AK Parti Antalya Milletvekili İbrahim Aydın ise Türkiye'deki orman varlığına dikkati çekti. Türkiye'nin orman varlığını artıran nadir ülkelerden birisi olduğunu vurgulayan Aydın, sözlerini şöyle sürdürdü:
"1972 yılında 20,2 milyon hektar olan orman varlığımız 2021 yılı sonunda 23,1 milyon hektara ulaşmıştır. Yani orman alanımız 2,9 milyon hektar artmıştır. Bu miktarın yüzde 79'u olan 2,3 milyon hektarı son 19 yılda yapılan gayretli çalışmaların neticesidir. Ülkemizde yıllardır çölleşme ve erozyonla mücadele konusunda ciddi çalışmalar yapılmaktadır. Erozyonla mücadelede dünya lideriyiz. Yıllardır yapılan ağaçlandırma, erozyon kontrolü ve toprak muhafaza çalışmaları ile ülkemizde her yıl akarsular tarafından taşınan toprak miktarı 500 milyon tondan 154 milyon tona indirilmiştir. 2023 yılı sonunda 130 milyon tona indirilmesi hedeflenmektedir. Son 19 yılda yaklaşık 5,8 milyon hektar alanda ormancılık faaliyeti gerçekleştirilerek yaklaşık 5 milyar 582 milyon adet fidan toprakla buluşturulmuştur."

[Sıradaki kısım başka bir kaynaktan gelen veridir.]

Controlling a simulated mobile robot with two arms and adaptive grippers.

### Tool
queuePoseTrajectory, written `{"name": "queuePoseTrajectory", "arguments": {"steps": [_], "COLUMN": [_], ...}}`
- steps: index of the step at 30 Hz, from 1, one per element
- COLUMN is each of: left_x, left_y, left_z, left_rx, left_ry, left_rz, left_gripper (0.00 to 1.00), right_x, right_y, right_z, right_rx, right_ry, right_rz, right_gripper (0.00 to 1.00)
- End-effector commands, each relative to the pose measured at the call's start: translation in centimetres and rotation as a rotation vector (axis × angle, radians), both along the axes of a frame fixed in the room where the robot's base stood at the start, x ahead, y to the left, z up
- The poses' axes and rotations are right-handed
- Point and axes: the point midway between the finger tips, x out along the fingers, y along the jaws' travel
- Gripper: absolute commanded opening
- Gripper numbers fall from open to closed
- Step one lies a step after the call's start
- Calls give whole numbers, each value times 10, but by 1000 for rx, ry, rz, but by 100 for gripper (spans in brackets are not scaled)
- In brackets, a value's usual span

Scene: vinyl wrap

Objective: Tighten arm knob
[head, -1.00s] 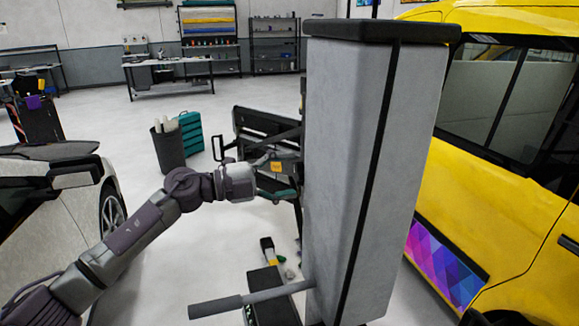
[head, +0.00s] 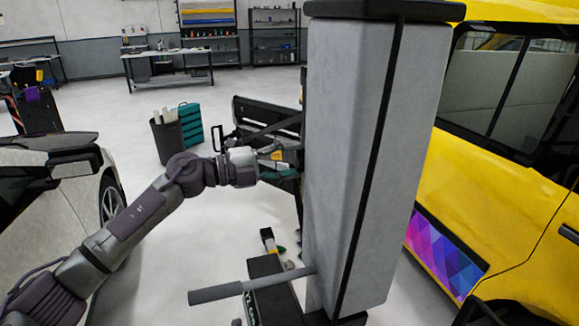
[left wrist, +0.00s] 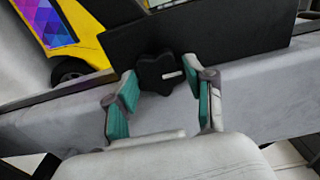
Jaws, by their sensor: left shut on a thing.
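The arm knob (left wrist: 155,76) is a black star-shaped knob beside a black plate (left wrist: 220,35) on a grey beam with a black stripe. It shows in the left wrist view. My left gripper (left wrist: 160,80) has its two teal-padded fingers on either side of the knob and is shut on it. In the head view the left gripper (head: 275,167) reaches to the left side of the tall grey column (head: 345,170), near a black arm assembly (head: 265,122). The knob cannot be made out there. My right gripper is not in view.
A grey lever (head: 225,291) sticks out left from the column low down. A yellow vehicle (head: 500,180) stands close on the right. A light-coloured car (head: 60,210) is at the left. A dark bin (head: 168,142) and teal case (head: 191,126) stand behind. Open floor lies beyond.

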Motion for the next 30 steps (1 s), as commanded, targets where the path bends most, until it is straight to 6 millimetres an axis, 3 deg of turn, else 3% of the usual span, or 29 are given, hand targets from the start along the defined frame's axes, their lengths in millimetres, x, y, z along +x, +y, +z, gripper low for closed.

Yanan orman alanlarının fotoğraflarını gösteren Aydın, bu alanlarının ağaçlandırıldığını ve başka bir amaçla kullanımının veya imara açılmasının mevzubahis olmadığını aktardı.
CHP Muğla Milletvekili Süleyman Girgin de tarımın doğduğu bu topraklarda bolluğun, değil yoksulluğun yaşandığını öne sürdü. Girgin, "Yanlış tarım politikalarının sonucunda bir nesil yetersiz beslenmeden yok oluyor. Aileler çocuklara et, yumurta, peynir alamıyor. Aileler pahalılık nedeniyle çocuklarının asgari gıda ihtiyacını bile karşılayamıyor." sözlerini sarf etti. Yoksulluk sınırının 24 bini aştığını dile getiren Girgin, düşük gelirli ailelerin daha ucuz gıda ürünlerini almak zorunda olduğunu vurguladı.